Hotel chain Marriott could be put up for sale next month when Whitbread's newly installed chief executive, Alan Parker, announces his strategic review of the company.
|Whitbread's budget brands are performing more strongly than Marriott|
The sale of the business would enable the group to release some capital and to invest it in its stronger-performing businesses, such as the Travel Inn budget hotel chain.
A spokesperson for Whitbread said the company was looking at all of its assets but did not expect to make any public statement about the review at least until it published its interim results in October.

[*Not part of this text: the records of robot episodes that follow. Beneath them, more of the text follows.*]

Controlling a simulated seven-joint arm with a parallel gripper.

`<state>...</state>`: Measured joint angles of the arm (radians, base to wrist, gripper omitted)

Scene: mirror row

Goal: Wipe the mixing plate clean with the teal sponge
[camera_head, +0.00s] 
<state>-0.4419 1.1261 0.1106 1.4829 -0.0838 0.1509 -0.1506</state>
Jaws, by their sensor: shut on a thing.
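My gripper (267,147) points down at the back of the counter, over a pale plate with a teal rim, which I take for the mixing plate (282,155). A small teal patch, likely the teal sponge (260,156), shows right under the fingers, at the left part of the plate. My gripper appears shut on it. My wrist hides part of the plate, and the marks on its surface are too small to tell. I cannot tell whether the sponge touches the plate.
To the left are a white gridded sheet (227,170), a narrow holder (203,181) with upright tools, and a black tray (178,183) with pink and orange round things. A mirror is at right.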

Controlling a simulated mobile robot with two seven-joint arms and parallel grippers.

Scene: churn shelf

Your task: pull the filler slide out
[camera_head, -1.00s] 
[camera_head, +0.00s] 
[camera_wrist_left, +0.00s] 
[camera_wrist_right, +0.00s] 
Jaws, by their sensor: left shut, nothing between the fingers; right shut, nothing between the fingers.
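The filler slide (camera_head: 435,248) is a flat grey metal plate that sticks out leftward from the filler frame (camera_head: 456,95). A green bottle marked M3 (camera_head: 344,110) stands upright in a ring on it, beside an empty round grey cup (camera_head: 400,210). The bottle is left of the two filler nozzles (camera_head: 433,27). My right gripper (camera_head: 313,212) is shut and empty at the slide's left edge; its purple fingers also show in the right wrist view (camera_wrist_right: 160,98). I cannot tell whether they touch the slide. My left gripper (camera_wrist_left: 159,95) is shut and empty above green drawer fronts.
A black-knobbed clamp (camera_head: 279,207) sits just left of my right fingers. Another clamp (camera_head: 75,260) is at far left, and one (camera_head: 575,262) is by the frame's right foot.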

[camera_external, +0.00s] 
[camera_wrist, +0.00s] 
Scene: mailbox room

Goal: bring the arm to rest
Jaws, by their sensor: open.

The news of a possible sale of Marriott comes after Whitbread reported a slowing of turnover growth across several of its businesses.
Although like-for-like sales at Marriott were up by 4.9% in the 24 weeks to 19 August, the growth had slowed from 6% in May.
Budget hotel group Travel Inn remained the strongest performer for Whitbread, recording a like-for-like sales increase of 6.3%.
Sales in Whitbread's pub-restaurants also slowed during the period, recording a 0.4% growth, compared with a 2.2% hike in like-for-like sales for the previous financial year. Sales across the company's high-street restaurants remained stable at 3%.
"Some of the brands achieved slightly lower like-for-like sales growth than anticipated," Parker said. "In the longer term, however, I am confident there are a number of areas of unrealised potential."
Whitbread has also opened its first batch of Premier Travel Inn hotels, just six weeks after buying the Premier Lodge chain. New Premier Travel Inn signs have now been hoisted over former Premier Lodge hotels in Kew, Edgware, West Croydon and Barking and over Travel Inn properties in Beckton, Ilford, Greenford and East Croydon.